Après la séance, j’étais resté à mon banc et j’écrivais. La salle s’était vidée, je levai la tête par hasard et je vis Goudchaux qui était demeuré à son banc et qui gesticulait en criant à haute voix au milieu d’un groupe de représentants :

— C’est fini. J’ai donné ma démission. Vous avez manqué de délicatesse envers moi, je suis libre de m’en aller, et je m’en vais. Je ne suis plus là à l’heure qu’il est. Laissez-moi tranquille. Vous avez battu ces messieurs sur mon dos (Ledru-Rollin, etc.). Je ne veux pas de ce vote-là contre moi. Il y avait un sentiment qu’on n’a pas compris. Je ne veux pas du décret Creton. Je réponds à mon origine et à mon caractère en m’en allant. J’aime bien périr dans une bataille, et comme personne n’est tué avec moi cela me va.
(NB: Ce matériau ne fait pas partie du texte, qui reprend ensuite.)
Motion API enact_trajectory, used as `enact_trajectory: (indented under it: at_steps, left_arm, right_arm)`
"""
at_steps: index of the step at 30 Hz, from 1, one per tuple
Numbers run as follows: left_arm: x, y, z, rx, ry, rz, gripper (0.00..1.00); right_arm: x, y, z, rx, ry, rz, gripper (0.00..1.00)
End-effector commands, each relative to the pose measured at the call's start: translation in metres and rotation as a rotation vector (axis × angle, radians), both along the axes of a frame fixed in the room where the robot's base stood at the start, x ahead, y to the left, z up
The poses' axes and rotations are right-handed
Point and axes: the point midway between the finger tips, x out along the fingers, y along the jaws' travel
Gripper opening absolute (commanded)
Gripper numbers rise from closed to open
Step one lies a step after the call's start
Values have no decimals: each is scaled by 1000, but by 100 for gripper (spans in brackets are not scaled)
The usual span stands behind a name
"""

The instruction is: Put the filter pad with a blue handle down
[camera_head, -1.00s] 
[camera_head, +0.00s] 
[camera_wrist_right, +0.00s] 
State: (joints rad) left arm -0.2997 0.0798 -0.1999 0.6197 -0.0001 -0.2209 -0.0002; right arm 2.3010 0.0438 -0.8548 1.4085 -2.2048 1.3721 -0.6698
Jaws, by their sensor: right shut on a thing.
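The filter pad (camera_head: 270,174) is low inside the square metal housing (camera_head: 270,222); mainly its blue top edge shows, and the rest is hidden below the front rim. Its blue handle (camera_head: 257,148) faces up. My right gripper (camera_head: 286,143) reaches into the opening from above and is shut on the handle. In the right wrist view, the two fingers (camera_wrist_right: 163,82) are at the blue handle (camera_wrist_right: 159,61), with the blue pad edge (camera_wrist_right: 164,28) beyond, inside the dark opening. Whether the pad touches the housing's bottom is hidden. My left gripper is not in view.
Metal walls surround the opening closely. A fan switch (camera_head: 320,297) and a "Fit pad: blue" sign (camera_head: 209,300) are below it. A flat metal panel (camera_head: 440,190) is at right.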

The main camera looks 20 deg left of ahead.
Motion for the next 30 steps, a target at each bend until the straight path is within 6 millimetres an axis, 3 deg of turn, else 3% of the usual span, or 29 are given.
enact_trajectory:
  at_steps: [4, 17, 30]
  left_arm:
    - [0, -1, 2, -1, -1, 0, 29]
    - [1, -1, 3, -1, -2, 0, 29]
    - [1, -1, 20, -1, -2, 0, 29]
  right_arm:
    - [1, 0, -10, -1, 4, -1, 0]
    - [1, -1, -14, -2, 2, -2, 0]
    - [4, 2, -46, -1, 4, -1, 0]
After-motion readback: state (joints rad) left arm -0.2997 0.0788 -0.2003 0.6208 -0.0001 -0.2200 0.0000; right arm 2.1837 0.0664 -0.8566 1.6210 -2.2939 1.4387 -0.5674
Marrast essayait de le calmer. Il ne tenait compte de rien. Les représentants étaient montés sur les bancs et l’entouraient avec des murmures confus. Une partie du public écoutait des tribunes. Les lustres s’éteignaient. Les journalistes se penchaient pour entendre. Les valets et les huissiers étaient béants. Une femme jeune et jolie, donnant le bras à un étranger, était entrée dans la salle, et regardait.




Novembre 1848.

À mesure que l’époque de l’élection approchait, les deux généraux qui gouvernaient perdaient contenance. Cavaignac devenait soucieux, Lamoricière[1] furieux.

L’humeur de Cavaignac perçait même à la Chambre. Un jour, Crémieux vient s’asseoir au banc des ministres. De là, il jette à l’orateur qui tenait la tribune quelques très bien ! C’était précisément un orateur de l’opposition.

  1. Le général Lamoricière était ministre de la guerre. (Note de l’éditeur.)